13-year-old Petra is in love with David Cassidy, an obsession she shares with her best friends.  The year is 1974, and Cassidy is the creation of a brilliant marketing campaign that preys on the hearts of teenage girls.

Fast forward 25 years.  Petra, separated from a cheating husband and mourning the loss of her mother, discovers a letter her mother had intercepted years before informing Petra she had won the Ultimate David Cassidy Quiz.  Her prize: a trip to meet the star in California. When a magazine picks up the story of this legendary missed opportunity, she’s off to Las Vegas for a belated meeting.
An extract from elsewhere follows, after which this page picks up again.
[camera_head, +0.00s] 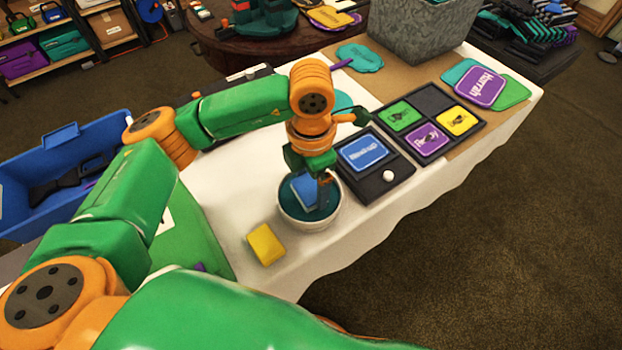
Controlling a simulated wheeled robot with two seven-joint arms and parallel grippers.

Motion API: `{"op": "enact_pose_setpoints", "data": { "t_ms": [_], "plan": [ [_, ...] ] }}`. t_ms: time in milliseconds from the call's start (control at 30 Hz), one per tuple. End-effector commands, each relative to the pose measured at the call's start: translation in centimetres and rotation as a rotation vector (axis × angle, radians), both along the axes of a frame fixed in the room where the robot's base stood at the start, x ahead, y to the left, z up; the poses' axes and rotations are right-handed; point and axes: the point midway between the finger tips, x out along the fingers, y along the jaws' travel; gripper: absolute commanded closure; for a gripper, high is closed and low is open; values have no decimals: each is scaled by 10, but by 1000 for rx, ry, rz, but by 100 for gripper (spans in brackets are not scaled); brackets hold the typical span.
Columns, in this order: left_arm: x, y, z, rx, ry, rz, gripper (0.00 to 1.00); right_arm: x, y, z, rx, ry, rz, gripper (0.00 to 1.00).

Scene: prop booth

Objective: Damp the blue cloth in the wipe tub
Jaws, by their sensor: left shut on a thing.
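The wipe tub (334,217) is a round white bowl with a teal inside, standing near the table's front edge. The blue cloth (304,190) is a folded blue piece inside the tub's opening. My left gripper (324,196) points down into the tub and is shut on the blue cloth. The gripper's fingers partly hide the cloth, and I cannot tell how deep it sits. My right gripper is not in view.
A yellow sponge-like block (266,244) lies left of the tub. A dark box with a blue card (364,152) and white knob stands close on the right, beside a tray of coloured cards (432,98). A grey bin (412,32) is at the back. A blue crate (100,136) stands left.

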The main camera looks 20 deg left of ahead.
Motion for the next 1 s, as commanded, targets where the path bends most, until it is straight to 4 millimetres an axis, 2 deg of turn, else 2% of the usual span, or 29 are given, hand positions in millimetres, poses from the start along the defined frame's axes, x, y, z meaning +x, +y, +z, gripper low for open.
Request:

Anyone soothed by nostalgia or harboring a teen crush will love this story, but it travels much deeper than a few decades back in time.  Contrasted against Petra’s unhappy present, much thought is given to the experience of growing older, of watching your heartthrob age and the emotions that drive the hysteria that follows teen idols of every generation.

“Petra thinks of all the women like her…who are looking back on their thirteen-year-old selves, on the pressure of all that yearning.  Wanting to be loved so badly.  That was the great engine of life, revving up back then, if only they’d known it.”  

We come to learn much about our 13-year-old selves and even about our idols that can only be revealed with the passage of decades.  As Cassidy (Pearson’s interview with him is included in the book) notes “It’s ALL sexual, but because it’s very naive, extraordinarily romantic and it deals with fantasy, it’s sex before it becomes overtly sexual…intellectually now I see it, but I couldn’t see it then.”

I Think I Love You is funny, sweet, sad and fascinatingly accurate.  I didn’t enter any contests but I loved my teen crush with ferocity, kissed his posters and carried his picture with me everywhere.  Never got to meet him though…bummer!